Falando em metrô: o primeiro trem subterrâneo de Londres começou a
circular em 1863, antes mesmo da invenção da energia elétrica (era
movido a vapor). Mind the gap. O nosso começará a circular em algum ano
entre 2017 e o infinito.
O.k., evitarei comparações, até porque o londrino está menos
londrino: já não é pontual e polido com fanatismo, deu uma relaxada, e
isso de certa forma o democratiza. Até a rainha está mais “gente como a
gente”. Uma semana antes de o bisneto vir ao mundo, foi perguntada se
tinha preferência por menino ou menina: “Tanto faz, desde que nasça
logo, pois quero sair de férias”. Foi-se o tempo em que responder “desde
que venha com saúde” é que era nobre.
Aliás, se ouvia falar do pequeno George na imprensa, e só na
imprensa. Nas ruas, nem um pio. Ninguém se mobilizou. Aquele grupo
reunido em frente ao Palácio de Buckingham no dia 22 de julho era
composto apenas de turistas estrangeiros, em mesmo número dos que estão
lá hoje e que estarão lá amanhã. O inglês está mais interessado na vida
real do que na realeza.
Londres perdeu um pouco a fleuma até no clima. Com temperaturas
acima dos 30 graus, sem um pingo de chuva por semanas seguidas, a falta
de compostura diante do calor virou notícia. Nunca se viu tanto homem
sem camisa pelas ruas – para eles, prova irrefutável da decadência do
império.
Ou seja, Londres está mais solta – me segurei para não escrever
“mais brasileira”, mas não ando bebendo tanto assim. Continua majestosa
em sua arquitetura, com museus de tirar o fôlego (a exposição do
fotógrafo Sebastião Salgado no Museu de História Natural é de nos encher
de orgulho – absolutamente espetacular) e com parques cujo paisagismo
você jura que ficou a cargo de algum pintor impressionista.
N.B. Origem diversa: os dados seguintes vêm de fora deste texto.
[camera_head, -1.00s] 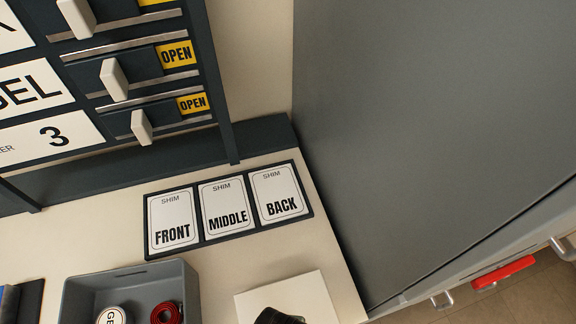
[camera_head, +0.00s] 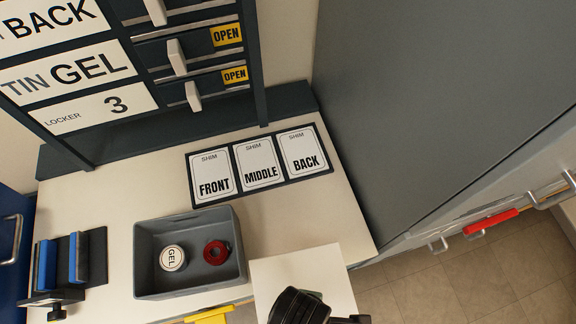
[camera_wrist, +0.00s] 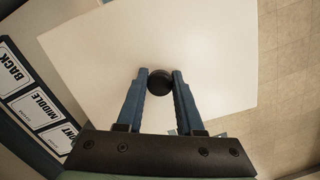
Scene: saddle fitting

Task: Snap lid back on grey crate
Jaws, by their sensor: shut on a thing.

Aliás, foi em um parque que meu queixo tremeu e quase fui às
lágrimas, e não por causa dos esquilos e das flores: enquanto o Papa
abençoava nossa terra, eu dizia amém para os Rolling Stones em show
satânico em pleno Hyde Park, com Mick Jagger a poucos metros de
distância, em carne, osso, rugas e testosterona. Como se sabe, o sublime
pode se manifestar de maneiras variadas e insuspeitas.
Enferrujada do jeito que estou, considere este texto apenas como um
“oi, cheguei”. Um breve sumário de assuntos que logo adiante serão mais
bem desenvolvidos. Por ora, ofereço esse patchwork só para dizer que
estava com saudades e que, por mais que viajar seja fascinante, nada
como estar de volta à casa.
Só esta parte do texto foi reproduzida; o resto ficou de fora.